Misure cautelari personali - Riparazione per l'ingiusta detenzione - Presupposti - Precedenti penali - Condotta dell'indagato al tempo dell'emissione della misura coercitiva - Valutazione.

Misure cautelari personali - Riparazione per l'ingiusta detenzione - Entità della riparazione - Determinazione - Criteri.

In tema di riparazione per l'ingiusta detenzione, i numerosi precedenti penali del soggetto privato della libertà personale come pure la circostanza che il medesimo, accusato da un collaboratore di giustizia di aver funto da corriere di stupefacenti, avesse la disponibilità di un camioncino adibito al trasporto di bestiame, non possono essere valutate sotto il profilo di una condotta cosciente e volontaria del soggetto medesimo atta a trarre in errore il giudice al momento dell'adozione della misura cautelare. (C.p.p., art. 314).

Ai fini della liquidazione dell'indennizzo per la riparazione dell'ingiusta detenzione, il parametro aritmetico non pregiudica una più ampia valutazione che tenga conto, in maniera globale, anche delle conseguenze personali e familiari scaturite dalla privazione della libertà. (C.p.p., art. 314).

(Omissis). - A seguito delle rivelazioni di due noti collaboratori, G.V. e G.S.R., iniziava procedimento penale a carico di numerosi personaggi indicati quali partecipi a gravi attività criminose e, tra l'altro ad un cospicuo traffico di sostanze stupefacenti fatte giungere a Genova anche dalla Calabria, regione di origine degli stessi propalanti e della maggior parte degli accusati.

Una delle dichiarazioni di G.V. riguardava A.G. indicato come collaboratore di Z.R. nel trasporto appunto dalla Calabria a Genova di notevoli quantitativi di eroina occultata in cassette contenenti generi alimentari nel periodo compreso tra la primavera del 1989 e l'11 novembre 1989.

Il Gip presso il Tribunale di Genova, in data 20 dicembre 1994 emetteva nei confronti dell'A., così come nei confronti di molti altri accusati, provvedimento di applicazione della misura cautelare della custodia in carcere ravvisando la sussistenza di sufficienti indizi di colpevolezza, provvedimento eseguito in data 17 gennaio 1995.

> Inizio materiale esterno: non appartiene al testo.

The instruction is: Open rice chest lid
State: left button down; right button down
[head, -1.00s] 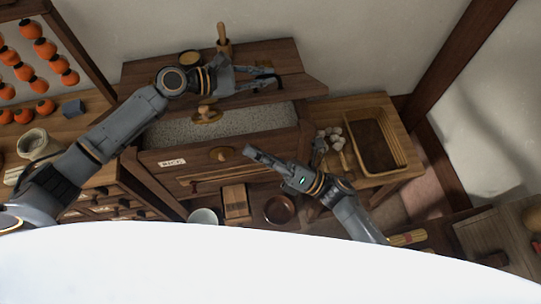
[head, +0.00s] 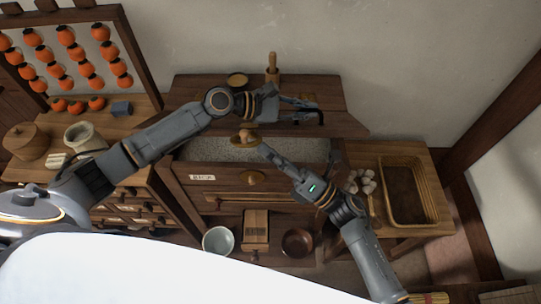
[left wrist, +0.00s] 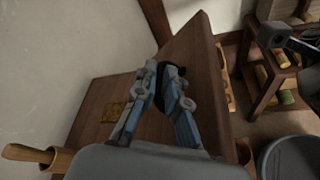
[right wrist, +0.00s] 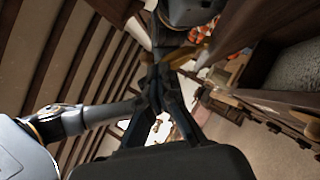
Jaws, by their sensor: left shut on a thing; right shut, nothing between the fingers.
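The wooden rice chest (head: 220,178) stands at the wall, with a round brass-coloured knob on its front. Pale rice (head: 205,151) shows between its front edge and the wooden lid (head: 196,94), so the lid is at least partly open. My left gripper (head: 316,109) is shut on the lid's dark loop handle; the left wrist view shows the handle (left wrist: 158,88) between the fingers. My right gripper (head: 268,152) is shut and empty above the chest's front edge, close to a wooden knob on a brass plate (head: 246,138); contact cannot be told.
A pestle (head: 272,66) and a small bowl (head: 237,79) are at the lid's back edge. A side table with a basket tray (head: 429,216) stands at right. A drawer cabinet (head: 120,216) is at left. Bowls (head: 218,240) stand below the chest.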

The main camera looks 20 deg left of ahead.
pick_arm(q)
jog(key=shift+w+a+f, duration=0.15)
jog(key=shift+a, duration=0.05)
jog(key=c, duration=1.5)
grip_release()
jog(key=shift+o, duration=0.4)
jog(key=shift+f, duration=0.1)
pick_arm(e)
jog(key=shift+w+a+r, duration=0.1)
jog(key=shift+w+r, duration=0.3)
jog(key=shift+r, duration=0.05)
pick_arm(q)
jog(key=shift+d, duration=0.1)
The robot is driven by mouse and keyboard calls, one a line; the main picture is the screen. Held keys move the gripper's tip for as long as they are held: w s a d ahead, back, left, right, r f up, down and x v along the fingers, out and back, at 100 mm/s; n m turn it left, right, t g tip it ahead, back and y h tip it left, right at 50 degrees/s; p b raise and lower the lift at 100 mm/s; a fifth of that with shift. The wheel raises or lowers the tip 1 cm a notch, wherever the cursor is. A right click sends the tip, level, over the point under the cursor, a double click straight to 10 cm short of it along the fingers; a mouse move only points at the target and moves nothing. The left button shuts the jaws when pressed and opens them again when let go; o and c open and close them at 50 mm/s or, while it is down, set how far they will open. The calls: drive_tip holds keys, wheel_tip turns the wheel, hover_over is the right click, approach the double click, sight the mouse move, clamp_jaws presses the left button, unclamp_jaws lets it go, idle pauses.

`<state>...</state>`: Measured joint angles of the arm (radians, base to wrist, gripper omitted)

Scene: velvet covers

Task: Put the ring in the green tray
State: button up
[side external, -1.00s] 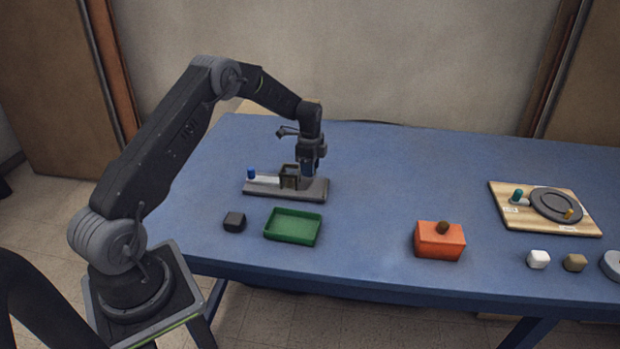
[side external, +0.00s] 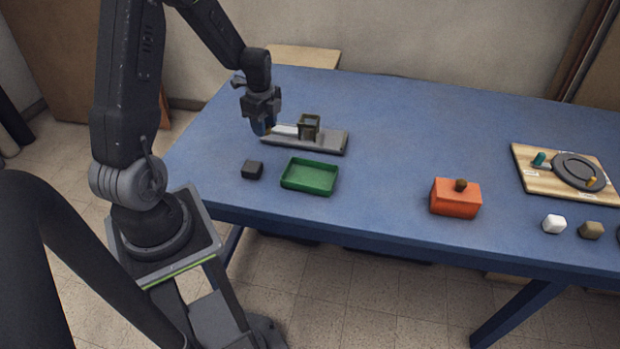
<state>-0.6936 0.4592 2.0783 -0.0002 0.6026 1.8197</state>
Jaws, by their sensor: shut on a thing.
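I cannot make out a ring in the view. The green tray (side external: 310,188) lies empty near the front edge of the table. Behind it is a grey base (side external: 330,143) with a pale strip (side external: 284,130) and a dark, boxy frame (side external: 309,121) standing on it. My gripper (side external: 262,129) points down at the left end of the strip. It is shut at the blue knob's place, and its fingers hide the knob.
A black block (side external: 252,169) sits left of the tray. An orange box (side external: 455,199) with a brown knob stands to the right. A wooden board (side external: 527,178) with a dark disc, and white (side external: 554,224) and tan (side external: 591,230) blocks, are far right. The middle is clear.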

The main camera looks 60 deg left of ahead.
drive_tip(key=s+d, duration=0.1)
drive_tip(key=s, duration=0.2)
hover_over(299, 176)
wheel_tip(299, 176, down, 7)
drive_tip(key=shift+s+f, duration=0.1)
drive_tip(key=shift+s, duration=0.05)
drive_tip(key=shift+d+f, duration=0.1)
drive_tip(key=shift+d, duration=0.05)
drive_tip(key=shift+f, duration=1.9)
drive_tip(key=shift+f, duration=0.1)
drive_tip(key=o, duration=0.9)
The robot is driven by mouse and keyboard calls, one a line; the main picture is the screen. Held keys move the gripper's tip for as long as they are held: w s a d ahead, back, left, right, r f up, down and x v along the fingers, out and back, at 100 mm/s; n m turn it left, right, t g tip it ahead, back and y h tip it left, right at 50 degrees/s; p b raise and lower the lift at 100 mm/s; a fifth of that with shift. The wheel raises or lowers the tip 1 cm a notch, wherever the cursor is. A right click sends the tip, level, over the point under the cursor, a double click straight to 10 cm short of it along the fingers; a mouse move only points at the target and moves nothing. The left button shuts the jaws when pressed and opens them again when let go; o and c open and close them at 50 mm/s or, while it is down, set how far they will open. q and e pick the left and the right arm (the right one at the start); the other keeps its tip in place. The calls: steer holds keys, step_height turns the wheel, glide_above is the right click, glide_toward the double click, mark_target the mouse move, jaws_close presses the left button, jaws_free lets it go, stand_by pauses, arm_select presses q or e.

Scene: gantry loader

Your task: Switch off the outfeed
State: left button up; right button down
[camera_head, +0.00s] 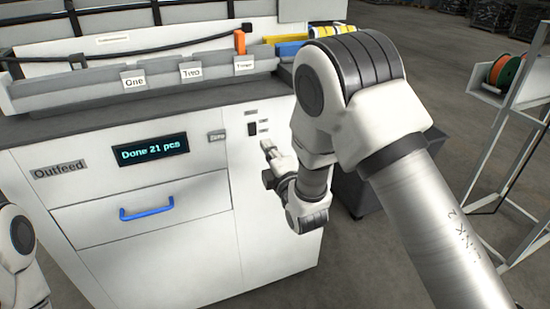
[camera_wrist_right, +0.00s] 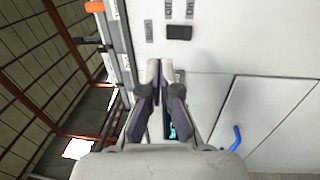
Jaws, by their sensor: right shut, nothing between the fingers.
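The white outfeed cabinet (camera_head: 180,255) carries an "Outfeed" label (camera_head: 59,169) and a lit display (camera_head: 150,149) reading "Done 21 pcs". A small black switch (camera_head: 252,129) sits on its front panel, right of the display, with small labels around it. It also shows in the right wrist view (camera_wrist_right: 179,32), where its on or off position is too small to tell. My right gripper (camera_head: 266,145) is shut and empty, just below and right of the switch in the head view. In the wrist view its fingertips (camera_wrist_right: 154,70) are apart from the switch. My left gripper is out of view.
A drawer with a blue handle (camera_head: 147,208) is below the display. A small "Zero" label (camera_head: 217,135) is left of the switch. Grey bins labelled One, Two and Three (camera_head: 190,75) line the top. A spool rack (camera_head: 520,95) stands at the right.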

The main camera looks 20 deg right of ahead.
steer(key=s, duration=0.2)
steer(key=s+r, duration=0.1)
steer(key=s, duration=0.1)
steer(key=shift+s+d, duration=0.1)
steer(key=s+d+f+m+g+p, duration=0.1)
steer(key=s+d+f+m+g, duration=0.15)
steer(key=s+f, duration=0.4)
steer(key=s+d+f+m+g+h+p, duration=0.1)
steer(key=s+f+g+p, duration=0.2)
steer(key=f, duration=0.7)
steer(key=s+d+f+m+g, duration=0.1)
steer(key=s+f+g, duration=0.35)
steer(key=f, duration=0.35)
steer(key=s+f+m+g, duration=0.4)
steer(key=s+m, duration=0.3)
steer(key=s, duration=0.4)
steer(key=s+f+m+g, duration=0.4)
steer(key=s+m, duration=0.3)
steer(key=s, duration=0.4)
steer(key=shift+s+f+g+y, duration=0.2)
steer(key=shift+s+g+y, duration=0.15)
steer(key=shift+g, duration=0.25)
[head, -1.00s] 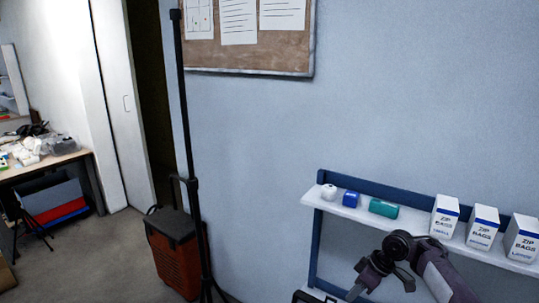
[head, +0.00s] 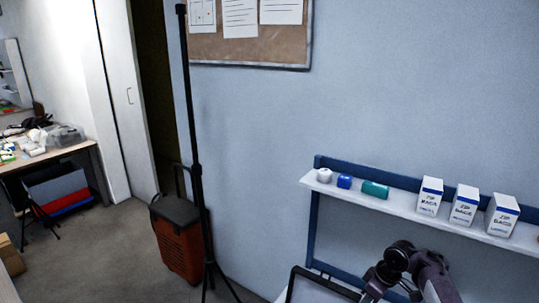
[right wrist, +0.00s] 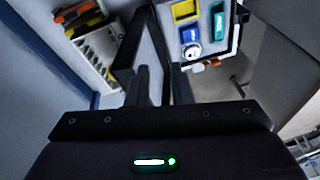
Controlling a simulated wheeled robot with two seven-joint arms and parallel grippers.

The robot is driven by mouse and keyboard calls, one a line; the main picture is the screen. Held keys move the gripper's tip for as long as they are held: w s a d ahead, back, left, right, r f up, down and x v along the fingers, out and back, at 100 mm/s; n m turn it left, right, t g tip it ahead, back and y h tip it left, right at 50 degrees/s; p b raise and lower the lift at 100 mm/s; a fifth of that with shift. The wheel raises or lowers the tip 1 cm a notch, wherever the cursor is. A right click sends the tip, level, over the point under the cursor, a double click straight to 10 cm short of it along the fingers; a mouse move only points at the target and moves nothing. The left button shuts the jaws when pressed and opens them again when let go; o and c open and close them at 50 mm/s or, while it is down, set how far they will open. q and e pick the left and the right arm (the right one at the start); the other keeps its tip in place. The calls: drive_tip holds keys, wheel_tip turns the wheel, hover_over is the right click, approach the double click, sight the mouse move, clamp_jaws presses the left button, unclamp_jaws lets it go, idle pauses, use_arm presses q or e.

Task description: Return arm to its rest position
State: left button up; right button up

L'imposizione di tale misura veniva revocata il 4 aprile 1996 a seguito di pronunzia del tribunale per il riesame che pur ribadendo, come aveva fatto in precedenti occasioni, la sussistenza di gravi indizi di colpevolezza a carico dell'imputato, escludeva, peraltro, che, in presenza di un Kg. di eroina «parlata», potesse essere ravvisata nei fatti contestati l'aggravante dell'ingente quantitativo riconoscendo che a seguito di tale ridimensionamento della accusa doveva farsi riferimento a termini di durata della misura cautelare più contenuti e, nel caso, già esauriti.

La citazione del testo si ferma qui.